# GIVEN INFORMATION

━━━━━━━━━━━━━━━━━━━━

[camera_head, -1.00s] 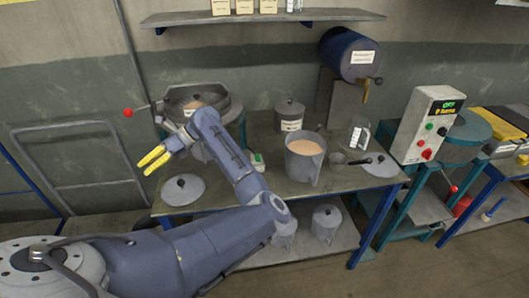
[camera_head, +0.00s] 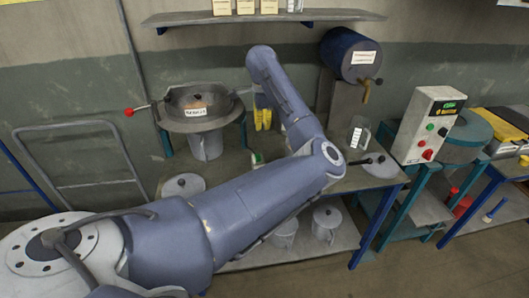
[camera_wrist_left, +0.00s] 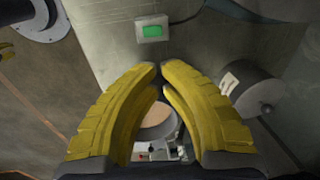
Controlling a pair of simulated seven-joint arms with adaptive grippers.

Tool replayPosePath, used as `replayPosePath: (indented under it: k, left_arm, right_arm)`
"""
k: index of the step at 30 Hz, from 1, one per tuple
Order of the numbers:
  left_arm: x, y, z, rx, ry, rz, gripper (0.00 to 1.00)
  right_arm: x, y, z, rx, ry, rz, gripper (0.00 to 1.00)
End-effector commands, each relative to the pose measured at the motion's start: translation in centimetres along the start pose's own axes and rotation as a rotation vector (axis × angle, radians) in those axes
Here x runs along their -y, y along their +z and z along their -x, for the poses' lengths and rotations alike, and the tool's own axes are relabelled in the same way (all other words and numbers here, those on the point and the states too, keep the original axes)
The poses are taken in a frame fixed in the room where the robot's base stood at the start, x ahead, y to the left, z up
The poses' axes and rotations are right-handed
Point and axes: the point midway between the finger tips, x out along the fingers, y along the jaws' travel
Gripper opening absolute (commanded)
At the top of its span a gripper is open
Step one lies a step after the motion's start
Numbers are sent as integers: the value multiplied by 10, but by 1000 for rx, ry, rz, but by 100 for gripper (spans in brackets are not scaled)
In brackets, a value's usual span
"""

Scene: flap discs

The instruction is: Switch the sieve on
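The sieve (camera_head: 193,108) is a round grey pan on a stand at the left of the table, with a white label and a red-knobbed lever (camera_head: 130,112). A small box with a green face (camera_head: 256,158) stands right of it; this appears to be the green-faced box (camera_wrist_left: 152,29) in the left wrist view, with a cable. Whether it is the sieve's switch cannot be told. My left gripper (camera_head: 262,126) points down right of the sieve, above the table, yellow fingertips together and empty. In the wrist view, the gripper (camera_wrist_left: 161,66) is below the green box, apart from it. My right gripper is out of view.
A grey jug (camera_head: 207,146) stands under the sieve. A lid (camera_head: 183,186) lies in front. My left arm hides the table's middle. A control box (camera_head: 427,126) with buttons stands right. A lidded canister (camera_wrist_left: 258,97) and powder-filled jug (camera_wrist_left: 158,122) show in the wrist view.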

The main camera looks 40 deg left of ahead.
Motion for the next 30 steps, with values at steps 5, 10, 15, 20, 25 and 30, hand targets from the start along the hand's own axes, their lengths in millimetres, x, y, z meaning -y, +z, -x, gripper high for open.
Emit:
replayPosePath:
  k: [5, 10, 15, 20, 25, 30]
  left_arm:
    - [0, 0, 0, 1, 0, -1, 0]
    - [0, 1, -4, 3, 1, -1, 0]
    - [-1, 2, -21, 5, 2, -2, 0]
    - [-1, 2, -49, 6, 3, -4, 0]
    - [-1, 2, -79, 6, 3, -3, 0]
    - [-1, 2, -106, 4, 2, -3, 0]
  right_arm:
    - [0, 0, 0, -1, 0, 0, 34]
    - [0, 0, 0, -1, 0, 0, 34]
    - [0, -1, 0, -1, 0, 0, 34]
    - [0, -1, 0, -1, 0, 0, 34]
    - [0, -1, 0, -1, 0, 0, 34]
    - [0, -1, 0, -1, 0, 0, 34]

━━━━━━━━━━━━━━━━━━━━

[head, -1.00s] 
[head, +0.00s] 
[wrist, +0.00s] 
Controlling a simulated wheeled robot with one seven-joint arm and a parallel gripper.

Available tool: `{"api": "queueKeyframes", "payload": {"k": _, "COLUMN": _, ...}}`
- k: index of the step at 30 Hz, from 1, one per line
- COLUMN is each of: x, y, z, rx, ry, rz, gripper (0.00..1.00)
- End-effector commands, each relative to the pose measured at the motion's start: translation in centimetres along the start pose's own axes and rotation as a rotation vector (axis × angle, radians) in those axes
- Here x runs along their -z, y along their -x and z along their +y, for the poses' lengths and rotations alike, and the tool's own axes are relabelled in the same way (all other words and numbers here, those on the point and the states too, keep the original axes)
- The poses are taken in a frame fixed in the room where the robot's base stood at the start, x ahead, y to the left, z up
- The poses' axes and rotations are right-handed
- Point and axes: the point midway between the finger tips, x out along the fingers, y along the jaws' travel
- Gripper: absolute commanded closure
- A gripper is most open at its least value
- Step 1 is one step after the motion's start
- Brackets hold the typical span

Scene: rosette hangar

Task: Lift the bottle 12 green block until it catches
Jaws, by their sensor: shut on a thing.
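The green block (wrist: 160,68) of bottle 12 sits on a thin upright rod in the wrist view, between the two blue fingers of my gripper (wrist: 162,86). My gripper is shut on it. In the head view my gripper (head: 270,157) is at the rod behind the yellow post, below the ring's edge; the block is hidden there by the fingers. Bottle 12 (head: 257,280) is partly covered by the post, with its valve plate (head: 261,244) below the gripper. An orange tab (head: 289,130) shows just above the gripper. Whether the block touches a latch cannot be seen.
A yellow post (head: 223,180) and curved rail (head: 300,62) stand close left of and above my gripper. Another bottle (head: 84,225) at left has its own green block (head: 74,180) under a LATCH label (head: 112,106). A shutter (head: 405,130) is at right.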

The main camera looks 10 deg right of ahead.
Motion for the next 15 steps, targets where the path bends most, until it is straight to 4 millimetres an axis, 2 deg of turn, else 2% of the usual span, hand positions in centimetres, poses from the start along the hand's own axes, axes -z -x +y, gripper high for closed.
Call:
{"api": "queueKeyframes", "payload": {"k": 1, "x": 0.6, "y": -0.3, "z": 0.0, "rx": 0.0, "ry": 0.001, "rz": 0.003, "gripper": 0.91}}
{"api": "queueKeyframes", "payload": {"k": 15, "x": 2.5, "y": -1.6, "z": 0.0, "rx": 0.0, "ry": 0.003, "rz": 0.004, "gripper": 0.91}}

━━━━━━━━━━━━━━━━━━━━

# WHAT YOU SHOULD DO
Show each line holding the word "relative".

# RESULT BELOW
End-effector commands, each relative to the pose measured at the motion's start: translation in centimetres along the start pose's own axes and rotation as a rotation vector (axis × angle, radians) in those axes
- End-effector commands, each relative to the pose measured at the motion's start: translation in centimetres along the start pose's own axes and rotation as a rotation vector (axis × angle, radians) in those axes

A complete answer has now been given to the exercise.